Of great concern to Ambrozaitis was the commissioners’ motion-killing 4-4 tie vote on the proposed Department of Health and Human Services contract between Child Protective Services and the county prosecutor.
“It was to provide a prosecutor to help prosecute Child Protective proceedings,” he said. That contract would have a reimbursement rate of $80,000 for the remainder of the current fiscal year [through Sept. 30] and would renew with the potential for $100,000 in the next fiscal year.
He made clear that he had voted in favor of the contract, stating his reason for doing so was based on information provided by the Northern Michigan Alliance for Children located in downtown Harrison.
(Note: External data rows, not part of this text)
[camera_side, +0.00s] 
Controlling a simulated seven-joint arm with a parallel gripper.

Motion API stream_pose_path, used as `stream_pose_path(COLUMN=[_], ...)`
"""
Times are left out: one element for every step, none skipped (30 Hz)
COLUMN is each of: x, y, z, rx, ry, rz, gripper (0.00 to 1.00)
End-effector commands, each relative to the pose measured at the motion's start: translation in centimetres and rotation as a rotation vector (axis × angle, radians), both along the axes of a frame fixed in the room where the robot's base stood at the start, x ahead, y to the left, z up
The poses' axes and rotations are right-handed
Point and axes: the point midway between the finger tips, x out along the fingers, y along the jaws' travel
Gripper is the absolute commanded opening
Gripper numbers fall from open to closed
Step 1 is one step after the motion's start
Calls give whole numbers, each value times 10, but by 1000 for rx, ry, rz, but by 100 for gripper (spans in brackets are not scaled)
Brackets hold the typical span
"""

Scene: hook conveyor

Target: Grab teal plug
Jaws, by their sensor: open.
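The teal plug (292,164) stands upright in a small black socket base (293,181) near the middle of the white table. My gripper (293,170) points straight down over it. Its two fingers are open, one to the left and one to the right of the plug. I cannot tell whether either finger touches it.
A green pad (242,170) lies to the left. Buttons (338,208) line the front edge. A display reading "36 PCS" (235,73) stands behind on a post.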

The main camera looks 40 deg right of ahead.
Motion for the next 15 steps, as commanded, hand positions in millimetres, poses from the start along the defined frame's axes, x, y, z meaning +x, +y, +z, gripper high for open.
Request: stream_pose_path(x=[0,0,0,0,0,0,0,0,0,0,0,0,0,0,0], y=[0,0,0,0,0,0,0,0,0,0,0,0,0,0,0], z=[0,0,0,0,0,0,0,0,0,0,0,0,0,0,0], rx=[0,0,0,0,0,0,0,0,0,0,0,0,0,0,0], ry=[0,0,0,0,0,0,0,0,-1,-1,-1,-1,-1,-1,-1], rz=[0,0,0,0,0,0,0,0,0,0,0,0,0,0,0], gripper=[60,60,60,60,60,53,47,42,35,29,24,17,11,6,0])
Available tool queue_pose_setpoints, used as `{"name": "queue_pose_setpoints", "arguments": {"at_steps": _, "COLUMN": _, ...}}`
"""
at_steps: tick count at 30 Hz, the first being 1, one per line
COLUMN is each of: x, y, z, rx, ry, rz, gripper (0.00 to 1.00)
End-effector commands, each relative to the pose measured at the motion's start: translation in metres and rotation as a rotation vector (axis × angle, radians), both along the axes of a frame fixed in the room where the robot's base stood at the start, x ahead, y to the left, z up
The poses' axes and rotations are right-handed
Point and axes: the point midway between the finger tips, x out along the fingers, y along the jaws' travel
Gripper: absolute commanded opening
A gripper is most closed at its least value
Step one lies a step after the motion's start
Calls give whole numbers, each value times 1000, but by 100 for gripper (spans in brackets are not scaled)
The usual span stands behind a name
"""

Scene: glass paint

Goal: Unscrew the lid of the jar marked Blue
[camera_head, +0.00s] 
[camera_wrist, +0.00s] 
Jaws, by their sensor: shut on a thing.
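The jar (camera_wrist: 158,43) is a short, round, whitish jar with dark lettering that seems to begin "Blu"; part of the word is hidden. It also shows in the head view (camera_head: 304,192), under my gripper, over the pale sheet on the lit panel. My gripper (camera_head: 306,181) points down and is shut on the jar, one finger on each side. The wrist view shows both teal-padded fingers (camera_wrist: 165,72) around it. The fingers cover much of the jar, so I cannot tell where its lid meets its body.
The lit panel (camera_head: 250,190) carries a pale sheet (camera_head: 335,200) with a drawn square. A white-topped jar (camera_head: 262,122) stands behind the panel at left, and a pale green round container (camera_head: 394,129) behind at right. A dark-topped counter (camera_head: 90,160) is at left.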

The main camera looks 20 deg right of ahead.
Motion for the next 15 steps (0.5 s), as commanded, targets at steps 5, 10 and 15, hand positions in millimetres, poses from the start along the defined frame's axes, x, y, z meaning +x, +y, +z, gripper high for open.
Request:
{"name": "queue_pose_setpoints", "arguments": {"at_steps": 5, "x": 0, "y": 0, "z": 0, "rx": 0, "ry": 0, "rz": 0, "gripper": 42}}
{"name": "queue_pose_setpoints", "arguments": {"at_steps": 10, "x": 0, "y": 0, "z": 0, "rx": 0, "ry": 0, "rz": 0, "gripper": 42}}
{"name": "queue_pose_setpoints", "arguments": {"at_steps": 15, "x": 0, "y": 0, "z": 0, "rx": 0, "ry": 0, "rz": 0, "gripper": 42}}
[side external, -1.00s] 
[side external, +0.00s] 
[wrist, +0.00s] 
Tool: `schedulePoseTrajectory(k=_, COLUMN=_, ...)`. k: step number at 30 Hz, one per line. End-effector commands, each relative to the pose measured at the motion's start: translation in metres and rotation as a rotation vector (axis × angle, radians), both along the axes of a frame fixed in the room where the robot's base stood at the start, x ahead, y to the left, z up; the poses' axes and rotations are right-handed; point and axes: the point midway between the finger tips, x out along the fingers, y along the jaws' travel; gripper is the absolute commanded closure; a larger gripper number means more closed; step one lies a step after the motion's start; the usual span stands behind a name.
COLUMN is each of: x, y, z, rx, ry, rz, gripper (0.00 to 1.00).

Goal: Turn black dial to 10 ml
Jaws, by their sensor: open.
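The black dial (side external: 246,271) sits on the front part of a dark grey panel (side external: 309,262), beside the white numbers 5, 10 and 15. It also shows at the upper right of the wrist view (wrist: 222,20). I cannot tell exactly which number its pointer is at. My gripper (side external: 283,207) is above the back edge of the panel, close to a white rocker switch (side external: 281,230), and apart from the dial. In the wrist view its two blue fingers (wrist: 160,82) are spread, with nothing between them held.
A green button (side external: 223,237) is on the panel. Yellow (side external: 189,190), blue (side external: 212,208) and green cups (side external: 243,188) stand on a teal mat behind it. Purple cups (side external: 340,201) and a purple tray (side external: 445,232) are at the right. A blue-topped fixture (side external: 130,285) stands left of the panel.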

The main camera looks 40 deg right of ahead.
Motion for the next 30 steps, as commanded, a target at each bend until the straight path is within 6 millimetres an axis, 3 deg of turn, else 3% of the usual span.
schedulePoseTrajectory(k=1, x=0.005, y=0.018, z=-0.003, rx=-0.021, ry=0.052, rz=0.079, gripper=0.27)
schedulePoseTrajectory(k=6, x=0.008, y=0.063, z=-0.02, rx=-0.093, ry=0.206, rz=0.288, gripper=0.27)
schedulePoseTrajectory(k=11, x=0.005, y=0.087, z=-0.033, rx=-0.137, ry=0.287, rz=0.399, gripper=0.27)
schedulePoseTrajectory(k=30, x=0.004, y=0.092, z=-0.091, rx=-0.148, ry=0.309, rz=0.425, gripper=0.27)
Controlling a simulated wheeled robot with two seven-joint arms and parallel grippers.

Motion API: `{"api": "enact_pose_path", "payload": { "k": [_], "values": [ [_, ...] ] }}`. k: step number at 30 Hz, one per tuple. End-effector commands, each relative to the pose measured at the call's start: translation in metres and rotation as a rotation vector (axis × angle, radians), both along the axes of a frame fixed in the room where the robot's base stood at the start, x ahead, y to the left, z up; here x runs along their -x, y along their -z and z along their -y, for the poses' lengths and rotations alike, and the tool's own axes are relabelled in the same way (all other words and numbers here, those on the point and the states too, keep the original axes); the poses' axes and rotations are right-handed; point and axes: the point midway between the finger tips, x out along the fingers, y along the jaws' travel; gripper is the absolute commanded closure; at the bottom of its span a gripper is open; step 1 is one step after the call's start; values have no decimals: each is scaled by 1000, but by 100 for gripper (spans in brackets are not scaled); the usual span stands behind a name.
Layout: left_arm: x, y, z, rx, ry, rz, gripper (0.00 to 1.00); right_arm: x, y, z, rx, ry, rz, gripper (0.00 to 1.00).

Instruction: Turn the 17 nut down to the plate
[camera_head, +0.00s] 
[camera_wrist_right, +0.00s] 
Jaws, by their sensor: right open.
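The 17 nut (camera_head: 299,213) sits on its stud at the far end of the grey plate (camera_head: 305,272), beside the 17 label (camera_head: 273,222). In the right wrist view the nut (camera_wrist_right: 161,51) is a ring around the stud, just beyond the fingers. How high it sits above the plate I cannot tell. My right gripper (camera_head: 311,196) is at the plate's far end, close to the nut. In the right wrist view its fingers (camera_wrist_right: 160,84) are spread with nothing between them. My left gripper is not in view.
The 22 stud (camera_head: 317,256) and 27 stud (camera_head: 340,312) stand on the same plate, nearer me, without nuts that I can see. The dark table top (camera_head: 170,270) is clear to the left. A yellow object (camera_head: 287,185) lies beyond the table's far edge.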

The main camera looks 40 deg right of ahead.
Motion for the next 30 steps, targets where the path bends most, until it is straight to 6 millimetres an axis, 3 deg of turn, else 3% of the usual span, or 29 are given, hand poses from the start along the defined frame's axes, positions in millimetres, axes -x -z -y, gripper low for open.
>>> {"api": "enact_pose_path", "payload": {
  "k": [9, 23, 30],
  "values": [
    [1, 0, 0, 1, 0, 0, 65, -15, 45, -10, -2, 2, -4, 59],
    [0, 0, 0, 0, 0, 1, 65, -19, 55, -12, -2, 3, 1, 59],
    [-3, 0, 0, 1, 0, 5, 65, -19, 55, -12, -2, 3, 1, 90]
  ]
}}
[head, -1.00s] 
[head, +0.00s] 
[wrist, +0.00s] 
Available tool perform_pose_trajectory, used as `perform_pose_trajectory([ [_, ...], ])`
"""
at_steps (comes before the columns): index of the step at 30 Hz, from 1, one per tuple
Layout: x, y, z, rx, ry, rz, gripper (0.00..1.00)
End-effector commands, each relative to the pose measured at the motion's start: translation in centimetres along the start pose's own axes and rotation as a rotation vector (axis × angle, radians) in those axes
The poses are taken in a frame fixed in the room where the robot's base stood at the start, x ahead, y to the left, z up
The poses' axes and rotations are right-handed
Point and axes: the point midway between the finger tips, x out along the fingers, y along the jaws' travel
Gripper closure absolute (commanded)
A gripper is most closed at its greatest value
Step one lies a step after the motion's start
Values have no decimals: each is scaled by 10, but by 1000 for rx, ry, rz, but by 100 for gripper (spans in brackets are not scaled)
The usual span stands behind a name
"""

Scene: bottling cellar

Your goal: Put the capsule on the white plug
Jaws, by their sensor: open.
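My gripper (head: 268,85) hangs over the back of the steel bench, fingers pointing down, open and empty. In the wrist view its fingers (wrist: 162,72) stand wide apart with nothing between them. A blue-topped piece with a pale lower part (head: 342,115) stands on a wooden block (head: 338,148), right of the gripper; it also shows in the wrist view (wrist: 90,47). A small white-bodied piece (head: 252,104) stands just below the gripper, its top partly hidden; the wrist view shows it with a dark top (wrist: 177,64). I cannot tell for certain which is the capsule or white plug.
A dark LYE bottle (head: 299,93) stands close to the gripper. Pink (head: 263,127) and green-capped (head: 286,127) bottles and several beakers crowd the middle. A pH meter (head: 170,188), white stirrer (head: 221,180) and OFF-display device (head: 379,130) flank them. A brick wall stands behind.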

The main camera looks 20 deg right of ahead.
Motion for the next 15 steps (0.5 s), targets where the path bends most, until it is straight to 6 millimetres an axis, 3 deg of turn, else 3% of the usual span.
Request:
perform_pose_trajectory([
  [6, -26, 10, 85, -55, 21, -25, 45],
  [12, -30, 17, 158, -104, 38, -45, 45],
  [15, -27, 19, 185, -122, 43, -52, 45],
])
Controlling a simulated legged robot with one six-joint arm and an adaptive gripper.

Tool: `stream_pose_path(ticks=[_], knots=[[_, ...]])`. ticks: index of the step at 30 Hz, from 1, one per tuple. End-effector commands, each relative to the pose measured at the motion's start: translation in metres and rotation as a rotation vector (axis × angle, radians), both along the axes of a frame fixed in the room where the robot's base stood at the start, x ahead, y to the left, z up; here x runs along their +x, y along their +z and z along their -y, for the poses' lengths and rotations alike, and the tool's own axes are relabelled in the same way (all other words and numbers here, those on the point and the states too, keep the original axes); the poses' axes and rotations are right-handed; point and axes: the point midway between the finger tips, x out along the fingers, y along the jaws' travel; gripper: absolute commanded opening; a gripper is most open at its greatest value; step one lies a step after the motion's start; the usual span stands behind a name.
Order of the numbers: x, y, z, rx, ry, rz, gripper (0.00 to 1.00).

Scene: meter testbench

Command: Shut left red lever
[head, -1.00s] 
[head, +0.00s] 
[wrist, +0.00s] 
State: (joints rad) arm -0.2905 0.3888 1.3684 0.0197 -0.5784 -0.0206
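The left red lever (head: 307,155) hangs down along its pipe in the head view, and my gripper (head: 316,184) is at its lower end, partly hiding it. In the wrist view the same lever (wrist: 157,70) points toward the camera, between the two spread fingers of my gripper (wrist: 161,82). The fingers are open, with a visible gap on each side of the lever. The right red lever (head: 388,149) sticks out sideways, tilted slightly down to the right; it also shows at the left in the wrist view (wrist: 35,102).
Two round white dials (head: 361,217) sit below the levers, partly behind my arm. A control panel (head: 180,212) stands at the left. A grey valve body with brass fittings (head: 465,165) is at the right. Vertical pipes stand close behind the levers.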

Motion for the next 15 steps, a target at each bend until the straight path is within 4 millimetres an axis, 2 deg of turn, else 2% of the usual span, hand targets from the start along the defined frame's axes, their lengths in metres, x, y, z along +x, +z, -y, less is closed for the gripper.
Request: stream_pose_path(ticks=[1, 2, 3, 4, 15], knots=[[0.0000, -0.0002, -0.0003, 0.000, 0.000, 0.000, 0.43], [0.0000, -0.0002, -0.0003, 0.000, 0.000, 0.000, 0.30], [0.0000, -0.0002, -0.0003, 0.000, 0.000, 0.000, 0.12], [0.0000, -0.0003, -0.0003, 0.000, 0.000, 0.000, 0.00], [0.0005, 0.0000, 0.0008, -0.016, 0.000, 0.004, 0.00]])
He then spoke of the presentation made to the BOC by Terrah Johnson, NMAC executive director [see story in this issue], citing some of the statistics she provided.
“Clare County is No. 2 in the state for child abuse and sexual assault cases,” he said. “What I just said, is we turned down $80,000 for another prosecutor to help prosecute these cases. And we have a 29.4% child poverty rate, and there are 38 child victims out of every 1,000 children in the county.
“So I voted yes to get the funding from DHHS. I would ask if you could talk to your fellow citizens and ask them to call their commissioners and say they should support this as well. We turned down an opportunity to protect the children – that is unconscionable. There’s our money to come back from Lansing to help us with this problem.”
Ambrozaitis said he is hopeful the contract would be reconsidered at the next BOC meeting.
“I leave that with this thought,” he said. “In April, which is our next monthly meeting, is National Child Abuse Prevention Month…how ironic.”
Deb Hoyt, Hayes Township clerk, added that, as a former county appointed board member to the Michigan Department of Health and Human Services, she understood through conversation at the BOC meeting that the commissioners had been looking at the past and what happened in the past.
“They do have a new director,” she said. “And I think, as this board has said many times, we can’t change what happened in the past; we need to draw that line and move forward into the future. So, I hope that it does come up again.”
If the motion is reintroduced, in order to pass it will require the higher standard of a two-vote margin. That means that even if the vote of previously absent BOC chairperson Jeff Haskell is a yes, it would still require at least one other commissioner to change their no vote.
Ambrozaitis added that he had heard comparison is being made by population count, rather than caseload count for determining how many prosecutors a prosecutor’s office should have.
“It’s by case count,” he said. “How many criminal cases, child protective proceeding cases – how many of those misdemeanor, felony or whatever, do you have? That’s the metric to be measuring on, not population.”
Trustee Bob Buckley then inquired whether the experts who handle child protective cases did schooling upgrades each year. He added that he sat in on one of the trials and had not been impressed by those people testifying or the prosecutor in that case.
Ambrozaitis said there is a requirement of litigators [attorneys and investigators] for continuing legal education.
“I know there are child conventions,” he said. “They go to child protective conferences and conventions to get that information; that’s part of their training.”
He urged Buckley to call the prosecutor to discuss that question directly for a fuller answer.
Buckley also noted the extraordinarily large jury pools which are called to sit for a child molestation case, due to the numbers of jurors who continue to drop out of the proceedings.
“If you sit in on these trials, you’d understand what I’m talking about,” Buckley said. “It’s heartbreaking. I had everything I could do to fight back tears on that kid … and that guy doing what he did to her...”
He described the testimony of the investigators as being very vague.
An audience member asked the board whether someone doing child care in their home is required to have a license, specifically someone who is taking care of children every day from different families. He was told that it depends on the number of children involved, and if a license is required, it is done through the state.
The same person then asked what about if there’s a registered sex offender at that childcare site? Ambrozaitis spun to look at the questioner, and it was made clear that he needed to speak with the prosecutor’s office. Jones also said he would look up the licensure information the next day.